* **Exercise brief**:
Return each line of the listing that contains the string "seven".

* **Recorded information**:
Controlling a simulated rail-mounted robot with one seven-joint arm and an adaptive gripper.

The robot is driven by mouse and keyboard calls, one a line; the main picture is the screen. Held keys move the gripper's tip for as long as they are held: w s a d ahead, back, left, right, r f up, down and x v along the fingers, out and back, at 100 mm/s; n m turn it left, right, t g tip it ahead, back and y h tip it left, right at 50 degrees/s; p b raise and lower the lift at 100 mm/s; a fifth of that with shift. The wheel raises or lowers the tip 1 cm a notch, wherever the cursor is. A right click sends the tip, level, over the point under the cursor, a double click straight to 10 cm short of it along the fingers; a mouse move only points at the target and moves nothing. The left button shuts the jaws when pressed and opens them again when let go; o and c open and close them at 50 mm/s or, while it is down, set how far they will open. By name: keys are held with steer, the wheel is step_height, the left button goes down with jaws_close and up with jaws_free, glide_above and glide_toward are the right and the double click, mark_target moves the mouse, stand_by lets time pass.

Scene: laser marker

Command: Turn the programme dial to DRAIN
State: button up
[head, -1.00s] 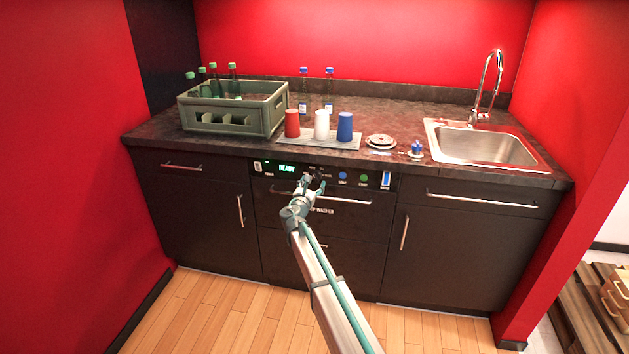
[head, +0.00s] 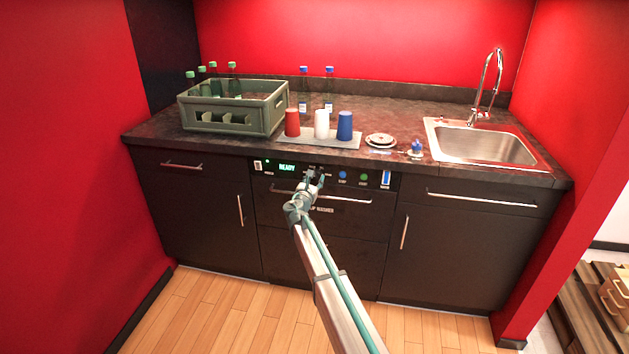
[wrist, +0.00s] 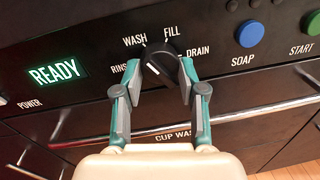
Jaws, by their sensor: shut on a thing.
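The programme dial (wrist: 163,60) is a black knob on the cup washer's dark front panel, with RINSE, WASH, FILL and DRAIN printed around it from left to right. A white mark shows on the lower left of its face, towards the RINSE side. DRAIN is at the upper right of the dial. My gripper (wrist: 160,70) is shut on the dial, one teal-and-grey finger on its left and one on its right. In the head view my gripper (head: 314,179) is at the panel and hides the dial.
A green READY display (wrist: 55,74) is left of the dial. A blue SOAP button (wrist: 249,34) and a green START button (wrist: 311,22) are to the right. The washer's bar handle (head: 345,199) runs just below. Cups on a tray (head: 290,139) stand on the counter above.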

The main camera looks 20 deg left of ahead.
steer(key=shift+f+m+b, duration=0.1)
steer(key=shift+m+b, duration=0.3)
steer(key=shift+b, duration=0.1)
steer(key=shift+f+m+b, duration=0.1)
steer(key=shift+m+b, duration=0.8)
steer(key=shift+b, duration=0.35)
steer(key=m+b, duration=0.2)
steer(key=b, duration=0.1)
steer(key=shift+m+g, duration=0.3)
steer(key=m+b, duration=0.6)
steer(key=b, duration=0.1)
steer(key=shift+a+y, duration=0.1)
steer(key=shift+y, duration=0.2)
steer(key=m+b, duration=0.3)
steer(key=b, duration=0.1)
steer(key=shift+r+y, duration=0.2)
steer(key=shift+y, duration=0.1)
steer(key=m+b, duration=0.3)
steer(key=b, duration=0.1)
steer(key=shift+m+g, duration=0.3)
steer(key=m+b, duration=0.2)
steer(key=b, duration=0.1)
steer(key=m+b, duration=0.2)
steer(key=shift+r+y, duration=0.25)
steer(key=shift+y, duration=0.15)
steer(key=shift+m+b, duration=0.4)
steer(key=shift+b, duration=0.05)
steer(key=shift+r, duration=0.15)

==

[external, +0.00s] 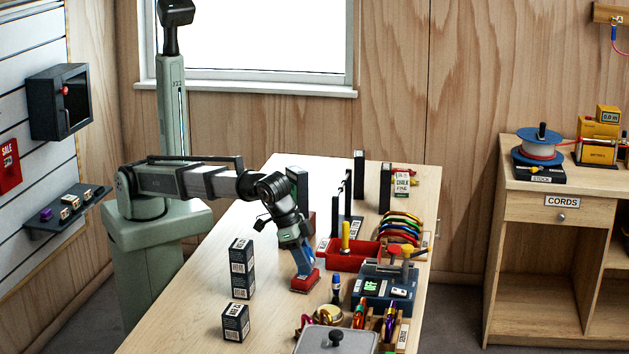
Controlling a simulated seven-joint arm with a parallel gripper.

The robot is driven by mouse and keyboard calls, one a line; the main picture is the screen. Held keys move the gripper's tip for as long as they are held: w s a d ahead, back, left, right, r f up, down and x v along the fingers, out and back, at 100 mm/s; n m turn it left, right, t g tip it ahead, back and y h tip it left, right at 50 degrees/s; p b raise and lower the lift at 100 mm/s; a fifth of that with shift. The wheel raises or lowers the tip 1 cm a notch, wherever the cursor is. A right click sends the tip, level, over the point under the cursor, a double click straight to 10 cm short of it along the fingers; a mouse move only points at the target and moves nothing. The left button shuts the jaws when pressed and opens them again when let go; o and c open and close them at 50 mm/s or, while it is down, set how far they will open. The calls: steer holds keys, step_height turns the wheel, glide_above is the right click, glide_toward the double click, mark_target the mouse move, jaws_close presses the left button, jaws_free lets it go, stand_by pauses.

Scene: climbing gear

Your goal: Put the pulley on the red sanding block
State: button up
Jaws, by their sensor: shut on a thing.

* **Solution for this exercise**:
Controlling a simulated rail-mounted robot with one seven-joint arm and an adaptive gripper.
Controlling a simulated seven-joint arm with a parallel gripper.

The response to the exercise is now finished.